Owlpen Manor, Owlpen, Gloucestershire

Set in a romantic valley in the heart of the Cotswolds hills, ensconced within a tall screen of leafy boughs and boasting a magnificent Tudor Great Hall, Owlpen Manor is possessed of an enchanting ambience, that the march of time has done little to dispel.

The De Olepenne family began it in 1450, and most of what is visible to day had been completed by 1616, at which time the house had already acquired its most famous and oldest ghostly resident, Queen Margaret of Anjou.

She was the formidable wife of the Lancastrian Henry V1, whose weak and ineffectual reign witnessed the most acute phase of the Wars of the Roses.
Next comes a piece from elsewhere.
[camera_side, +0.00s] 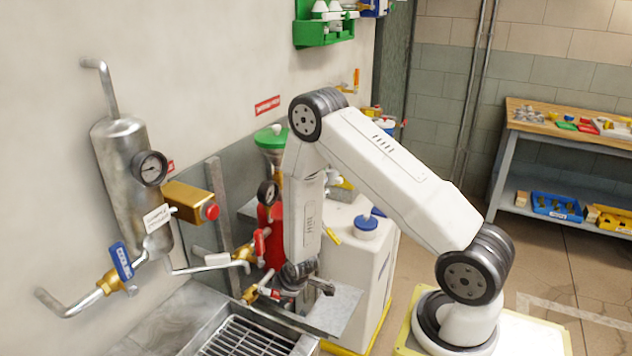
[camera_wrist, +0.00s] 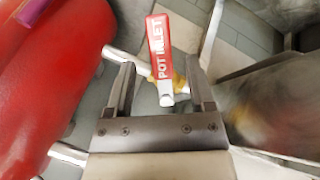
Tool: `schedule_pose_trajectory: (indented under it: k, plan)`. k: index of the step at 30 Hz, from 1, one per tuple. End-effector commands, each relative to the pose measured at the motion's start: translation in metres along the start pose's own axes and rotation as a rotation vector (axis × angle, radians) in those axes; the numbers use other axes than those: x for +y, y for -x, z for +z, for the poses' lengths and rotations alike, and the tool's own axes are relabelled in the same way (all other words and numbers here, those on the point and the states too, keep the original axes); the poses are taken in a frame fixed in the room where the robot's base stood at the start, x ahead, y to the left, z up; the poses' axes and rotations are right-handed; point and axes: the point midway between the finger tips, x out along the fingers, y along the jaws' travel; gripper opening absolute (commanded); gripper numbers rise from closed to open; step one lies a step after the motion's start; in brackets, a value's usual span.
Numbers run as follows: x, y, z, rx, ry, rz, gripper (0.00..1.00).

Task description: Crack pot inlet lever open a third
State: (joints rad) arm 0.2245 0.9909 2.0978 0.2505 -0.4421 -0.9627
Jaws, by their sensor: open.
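The pot inlet lever (camera_wrist: 159,48) is a red handle with white "POT INLET" lettering in the wrist view. It stands nearly upright in the picture, its pale lower end between my open fingers and its top beyond the tips. A brass valve part (camera_wrist: 180,84) shows just behind it. My gripper (camera_wrist: 162,76) is open, with a finger on each side of the lever; I see no clear contact. In the side view my gripper (camera_side: 300,288) points down beside brass fittings, and I cannot make out the lettered lever there. The red pot (camera_wrist: 60,70) fills the left of the wrist view.
A blue-handled valve (camera_side: 121,262) and a steel cylinder with a gauge (camera_side: 150,168) are on the wall at left. A grated metal sink (camera_side: 245,340) lies below my gripper. A white tank (camera_side: 345,250) stands close behind my forearm. Pipes crowd the lever.

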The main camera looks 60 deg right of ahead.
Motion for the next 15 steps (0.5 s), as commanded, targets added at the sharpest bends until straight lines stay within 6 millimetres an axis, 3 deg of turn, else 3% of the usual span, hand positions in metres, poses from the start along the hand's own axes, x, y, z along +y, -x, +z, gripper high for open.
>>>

Margaret had joined forces with Richard Neville, known as "Warwick the Kingmaker," in an attempt to restore her husband to throne of England, from which he had been deposed by the Yorkist Edward 1V.

On the night of the 3rd May 1474, she is said to have stayed at Owlpen Manor, sleeping in the houses Tapestry Room.

Next day her son, Prince Edward, was killed at the battle of Tewksbury, as he fled the field and headed for sanctuary at nearby Tewksbury Abbey.

It is said to be the shock of Edward’s death that brings the Queen’s sad spectre back to haunt the rooms and corridors of Owlpen Manor where she spent her last happy night with hopes of Victory high.

In the Second World War, the owner of the house agreed to the billeting of several young evacuees.

On the morning after their arrival, the excited children asked her why she wasn’t still wearing the "beautiful dress" they’d seen her walking around in the previous evening.

Since she had not seen them the previous evening, and since she had certainly not been wearing such a dress, she asked them to describe it.

Their descriptions tallied with the type of dress that a well-to-do medieval lady would have worn and the owner was able to explain to the children that they had been welcomed by Owlpen Manor's illustrious ghost!